Algún día te escribiré sobre los
terribles daños que causa la religión que no promueve la autonomía y libertad
de las personas. Confundir "religiosidad" con "sometimiento"
(algo que se patrocina con mucha frecuencia) nos conduce a la alienación,
inseguridad, temor, rigidez, culpabilidad, escrúpulos, incluso neurastenia,
depresión y agresividad sectaria. Es un tremendo fraude, aunque sea realizado
con buena intención, más propio de sectas que de verdaderas religiones.

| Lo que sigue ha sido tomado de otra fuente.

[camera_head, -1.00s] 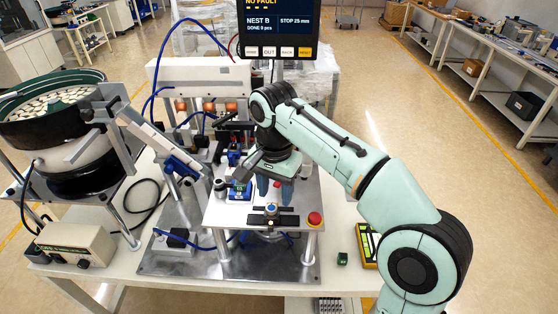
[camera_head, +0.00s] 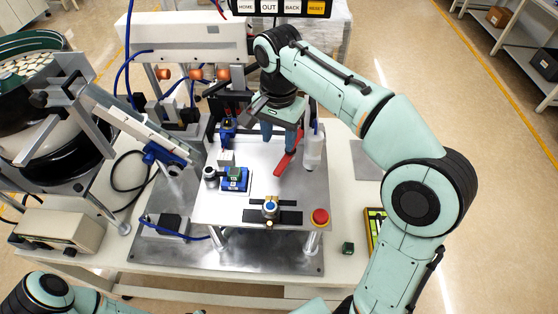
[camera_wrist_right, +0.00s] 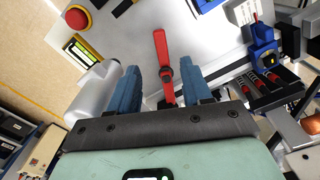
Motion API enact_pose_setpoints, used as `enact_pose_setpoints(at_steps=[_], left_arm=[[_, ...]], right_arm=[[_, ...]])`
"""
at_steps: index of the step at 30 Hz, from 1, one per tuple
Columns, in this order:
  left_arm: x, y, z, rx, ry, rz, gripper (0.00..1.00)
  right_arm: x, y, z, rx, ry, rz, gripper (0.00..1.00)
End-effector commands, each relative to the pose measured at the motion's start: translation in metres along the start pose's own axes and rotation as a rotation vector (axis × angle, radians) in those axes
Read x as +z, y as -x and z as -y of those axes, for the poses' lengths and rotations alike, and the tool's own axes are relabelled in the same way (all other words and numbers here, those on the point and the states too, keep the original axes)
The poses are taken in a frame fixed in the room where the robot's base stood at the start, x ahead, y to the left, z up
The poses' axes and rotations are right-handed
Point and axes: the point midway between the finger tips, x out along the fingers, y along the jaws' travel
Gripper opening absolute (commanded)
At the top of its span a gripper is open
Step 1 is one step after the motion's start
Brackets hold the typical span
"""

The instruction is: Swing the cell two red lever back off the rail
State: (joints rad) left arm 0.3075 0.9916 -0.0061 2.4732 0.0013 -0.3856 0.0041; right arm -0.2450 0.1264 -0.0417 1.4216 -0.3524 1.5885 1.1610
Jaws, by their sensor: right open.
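The red lever (camera_head: 286,161) lies at the back right of the raised light plate, its near end pointing toward the plate's middle. In the right wrist view the red lever (camera_wrist_right: 160,48) stretches away from between my fingers, with a dark pivot or knob partway along. My right gripper (camera_head: 281,143) is over the lever's far part, with its blue fingers pointing down. In the right wrist view my right gripper (camera_wrist_right: 160,88) is open, one finger on each side of the lever; contact cannot be told. My left gripper is out of the head view.
On the plate (camera_head: 215,212) stand a blue fixture (camera_head: 236,180) and a black clamp bar (camera_head: 290,217). A red stop button (camera_head: 320,216) is at its front right corner. A white cylinder (camera_head: 313,150) stands close right of my right gripper. A feeder bowl (camera_head: 35,120) is at left.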

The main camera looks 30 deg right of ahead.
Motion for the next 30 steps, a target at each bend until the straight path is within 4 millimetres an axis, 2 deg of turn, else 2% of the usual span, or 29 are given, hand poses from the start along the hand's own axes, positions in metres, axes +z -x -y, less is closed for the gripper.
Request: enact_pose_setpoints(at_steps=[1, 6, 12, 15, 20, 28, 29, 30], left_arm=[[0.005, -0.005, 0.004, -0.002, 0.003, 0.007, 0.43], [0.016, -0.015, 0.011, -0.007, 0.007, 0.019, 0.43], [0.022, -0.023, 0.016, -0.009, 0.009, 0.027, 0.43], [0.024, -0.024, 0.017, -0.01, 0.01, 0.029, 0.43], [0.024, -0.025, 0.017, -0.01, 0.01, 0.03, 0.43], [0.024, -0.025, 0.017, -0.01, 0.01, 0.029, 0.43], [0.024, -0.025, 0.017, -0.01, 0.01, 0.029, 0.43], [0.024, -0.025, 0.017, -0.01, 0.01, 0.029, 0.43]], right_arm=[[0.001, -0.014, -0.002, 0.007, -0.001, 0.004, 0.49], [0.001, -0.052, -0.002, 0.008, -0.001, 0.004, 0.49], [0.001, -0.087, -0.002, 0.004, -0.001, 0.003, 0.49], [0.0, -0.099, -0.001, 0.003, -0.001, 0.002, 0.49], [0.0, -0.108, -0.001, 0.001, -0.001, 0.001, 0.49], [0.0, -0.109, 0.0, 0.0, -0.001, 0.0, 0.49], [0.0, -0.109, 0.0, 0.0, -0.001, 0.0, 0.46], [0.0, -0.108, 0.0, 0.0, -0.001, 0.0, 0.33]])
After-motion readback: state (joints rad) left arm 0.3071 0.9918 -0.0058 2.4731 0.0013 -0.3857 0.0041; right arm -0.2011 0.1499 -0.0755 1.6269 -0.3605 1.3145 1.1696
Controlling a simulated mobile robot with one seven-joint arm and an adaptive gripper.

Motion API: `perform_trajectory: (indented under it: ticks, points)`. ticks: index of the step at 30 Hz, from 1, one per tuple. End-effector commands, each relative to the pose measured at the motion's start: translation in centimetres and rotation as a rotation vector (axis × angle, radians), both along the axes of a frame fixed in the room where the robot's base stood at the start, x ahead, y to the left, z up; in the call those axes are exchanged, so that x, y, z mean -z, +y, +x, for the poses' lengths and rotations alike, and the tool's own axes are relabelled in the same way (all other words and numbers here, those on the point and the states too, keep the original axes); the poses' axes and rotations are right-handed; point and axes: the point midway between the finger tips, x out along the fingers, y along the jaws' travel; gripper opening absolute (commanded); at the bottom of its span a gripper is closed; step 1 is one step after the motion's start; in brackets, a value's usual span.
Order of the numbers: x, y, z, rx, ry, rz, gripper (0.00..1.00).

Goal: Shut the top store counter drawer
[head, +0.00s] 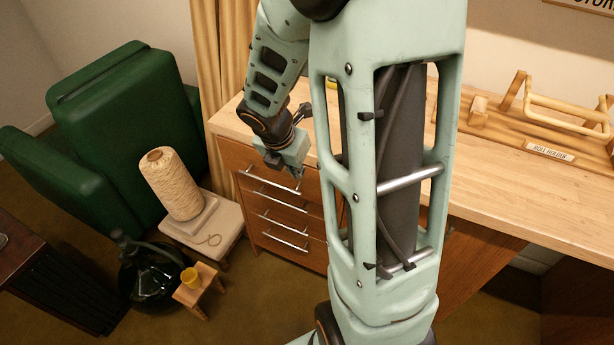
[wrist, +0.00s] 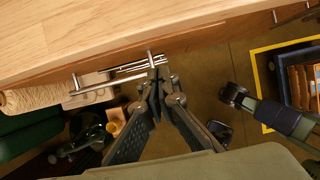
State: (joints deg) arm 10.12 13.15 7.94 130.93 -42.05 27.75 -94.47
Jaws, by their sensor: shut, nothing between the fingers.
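The store counter (head: 470,190) has a pale wooden top and a stack of brown drawers with silver bar handles on its left part. The top drawer (head: 240,160) is just under the counter top, with its handle (head: 270,190) across the front. In the wrist view the top handle (wrist: 90,92) lies along the counter's edge. My gripper (head: 297,184) is shut and empty, its tips at the right end of this handle. The fingertips (wrist: 157,70) show close to it in the wrist view; contact is unclear. I cannot tell whether the drawer stands slightly out. My arm hides the drawers' right side.
A stool (head: 215,230) with a cone of twine (head: 172,185) stands left of the drawers, before a green armchair (head: 120,120). A roll holder (head: 560,115) is on the counter.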

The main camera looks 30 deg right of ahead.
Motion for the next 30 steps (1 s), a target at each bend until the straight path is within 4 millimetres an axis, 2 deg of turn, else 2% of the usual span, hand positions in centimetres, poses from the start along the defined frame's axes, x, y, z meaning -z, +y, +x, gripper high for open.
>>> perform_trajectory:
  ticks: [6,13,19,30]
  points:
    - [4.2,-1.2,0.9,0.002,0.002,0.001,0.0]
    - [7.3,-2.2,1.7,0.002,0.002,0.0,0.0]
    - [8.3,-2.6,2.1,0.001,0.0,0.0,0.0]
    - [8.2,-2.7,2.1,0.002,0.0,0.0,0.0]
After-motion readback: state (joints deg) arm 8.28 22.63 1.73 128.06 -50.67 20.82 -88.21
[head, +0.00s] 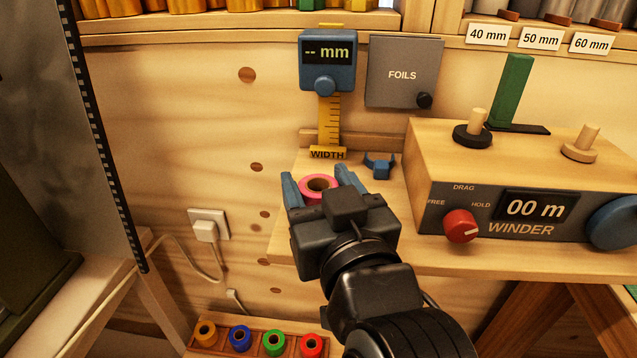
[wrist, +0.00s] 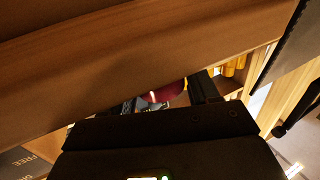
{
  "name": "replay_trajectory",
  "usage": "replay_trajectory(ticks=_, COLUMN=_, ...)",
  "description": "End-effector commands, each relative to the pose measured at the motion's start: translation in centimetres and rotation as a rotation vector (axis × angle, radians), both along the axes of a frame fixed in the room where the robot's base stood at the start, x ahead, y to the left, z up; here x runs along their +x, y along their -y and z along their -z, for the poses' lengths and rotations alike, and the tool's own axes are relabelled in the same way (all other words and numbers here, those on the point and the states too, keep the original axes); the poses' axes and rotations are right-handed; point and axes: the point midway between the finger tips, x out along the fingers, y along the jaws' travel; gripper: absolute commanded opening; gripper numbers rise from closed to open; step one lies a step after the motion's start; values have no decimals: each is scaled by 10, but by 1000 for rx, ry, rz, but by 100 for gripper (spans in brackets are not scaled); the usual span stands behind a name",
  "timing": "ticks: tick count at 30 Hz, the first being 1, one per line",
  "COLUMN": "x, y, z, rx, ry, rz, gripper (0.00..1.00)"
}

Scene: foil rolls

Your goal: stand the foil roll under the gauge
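A pink foil roll (head: 306,194) with a brown core shows in the head view, its open end facing up, between the blue fingers of my gripper (head: 318,179). The fingers lie close on both sides of it; whether they press on it is unclear. Its lower part is hidden by my gripper. In the wrist view a dark pink part of the roll (wrist: 163,93) shows between the fingers. The blue gauge (head: 327,68) stands behind the roll, on a yellow scale with a WIDTH plate (head: 328,153), and reads "-- mm". The roll is in front of this plate, nearer to me.
A blue bracket-like piece (head: 379,166) lies right of the roll. The winder (head: 510,190) with its red knob takes up the bench's right side. A grey FOILS box (head: 403,72) hangs behind. Several coloured rolls sit in a low rack (head: 257,345). A shelf runs above.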

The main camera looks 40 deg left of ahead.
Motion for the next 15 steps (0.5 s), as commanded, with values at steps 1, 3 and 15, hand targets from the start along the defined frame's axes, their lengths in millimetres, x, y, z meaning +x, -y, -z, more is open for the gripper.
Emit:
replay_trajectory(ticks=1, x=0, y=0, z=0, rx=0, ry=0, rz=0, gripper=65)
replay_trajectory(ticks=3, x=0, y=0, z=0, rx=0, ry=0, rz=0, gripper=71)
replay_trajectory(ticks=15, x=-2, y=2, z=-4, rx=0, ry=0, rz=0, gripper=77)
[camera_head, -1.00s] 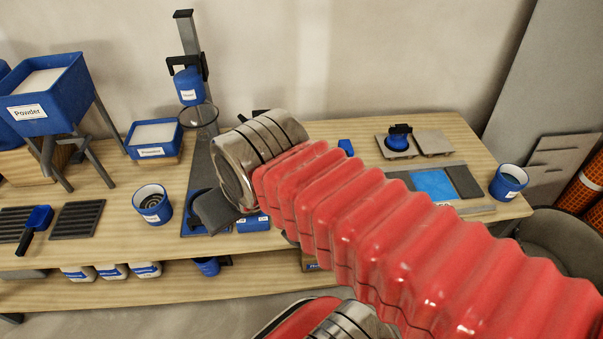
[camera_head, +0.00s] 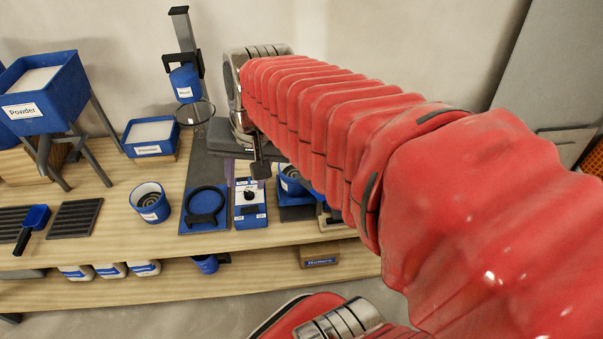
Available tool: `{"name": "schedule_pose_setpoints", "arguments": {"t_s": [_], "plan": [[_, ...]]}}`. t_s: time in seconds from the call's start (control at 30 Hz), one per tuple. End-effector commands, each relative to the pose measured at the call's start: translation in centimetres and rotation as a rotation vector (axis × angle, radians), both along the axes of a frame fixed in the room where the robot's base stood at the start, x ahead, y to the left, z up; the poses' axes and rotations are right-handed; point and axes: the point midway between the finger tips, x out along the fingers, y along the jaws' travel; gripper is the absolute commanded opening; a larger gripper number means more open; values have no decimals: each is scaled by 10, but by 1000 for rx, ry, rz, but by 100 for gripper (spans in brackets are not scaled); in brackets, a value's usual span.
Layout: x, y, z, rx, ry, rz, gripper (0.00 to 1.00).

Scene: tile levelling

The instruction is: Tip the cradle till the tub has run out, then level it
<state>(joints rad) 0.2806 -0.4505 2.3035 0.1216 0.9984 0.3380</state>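A blue labelled tub (camera_head: 185,84) hangs in a black cradle (camera_head: 168,62) on a tall grey post (camera_head: 182,30), left of centre. The tub looks roughly upright; its inside and any flow are not visible. A clear round bowl or funnel (camera_head: 197,113) sits below it. My gripper (camera_head: 245,160) is at the end of my red-sleeved arm, below the metal wrist, lower and to the right of the tub and apart from it. Only dark parts of the gripper show; its finger opening and anything in it cannot be made out.
A blue bucket (camera_head: 150,203), a blue plate with a black ring (camera_head: 205,207) and a blue control box (camera_head: 250,205) stand on the bench's front. A blue Powder hopper (camera_head: 45,95) stands left. Another blue tub (camera_head: 292,182) is partly behind my arm, which hides the bench's right.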

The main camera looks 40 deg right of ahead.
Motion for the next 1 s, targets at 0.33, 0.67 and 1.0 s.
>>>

En este momento te sientes atado por
el texto que me envías: "Cuando los fieles divorciados vueltos a casar
se separan o viven en plena continencia, pueden ser admitidos nuevamente a los
sacramentos" (1).
Esa es la norma, ciertamente. Ahora dime qué solución prefieres: ¿Separarte
de tu actual esposa, con la que reconstruiste una familia con dos pequeños? ¿O
vivir con ella en total continencia?
No sé a quién se le ocurrió esa
redacción pero basta leer para darse cuenta que repugna al sentido común. Y lo
digo así, abiertamente, para que nuestros dirigentes se enteren que la VIDA
REAL no cabe en esos almidones que nos han planchado.
Qué distante y distinto ese texto que
te aprisiona de aquél del primer Concilio de Jerusalén: "El Espíritu
Santo y nosotros hemos decidido no imponeros más cargas que las
imprescindibles" (He 15,28). Me parece que hay evidentes
contradicciones entre la doctrina original y sus complejas derivaciones
posteriores.
Con el afán de tenerlo todo atado,
normalizado y cuadriculado, nos han construido una torre doctrinal enorme,
mayor que la de Babel, sin la mínima concesión a la conciencia, al
discernimiento o al raciocinio personales.
Somos una Iglesia
ferroviaria que ha dejado de ser camino (alegres pasos, libres y autónomos,
hacia la felicidad auténtica) para convertirse en una interminable y compleja
red de rígidos raíles. Sobre ellos circulan los fieles herméticamente
encerrados en vagones precintados con obligatorias consignas, debidamente
fiscalizados por autoridades rigurosas e inamovibles, desfasadas de su tiempo
generalmente, con atuendo de brujos más que de apóstoles.
No me extraña que
nos asalte muchas veces esa sensación de falta de oxígeno y vida. Nos enseñan:
- "sometimiento" en vez de "discernimiento",
- "cumplimiento" (cumplo y miento)
en vez de "seguimiento",
- "erudición" en vez de "conversión",
- "rito" en vez de "vida
interior".
En nuestras catequesis (e incluso en
la formación de nuestros curas) se memorizan historias, teorías y cánones (formación
intelectual) pero no se forman conciencias, ni se camina hacia la maduración
personal real. La fidelidad propuesta es obediencia ciega a las "voces
externas", en vez de escucha y docilidad a la "voz
interior" del dulce Huésped que nos anida.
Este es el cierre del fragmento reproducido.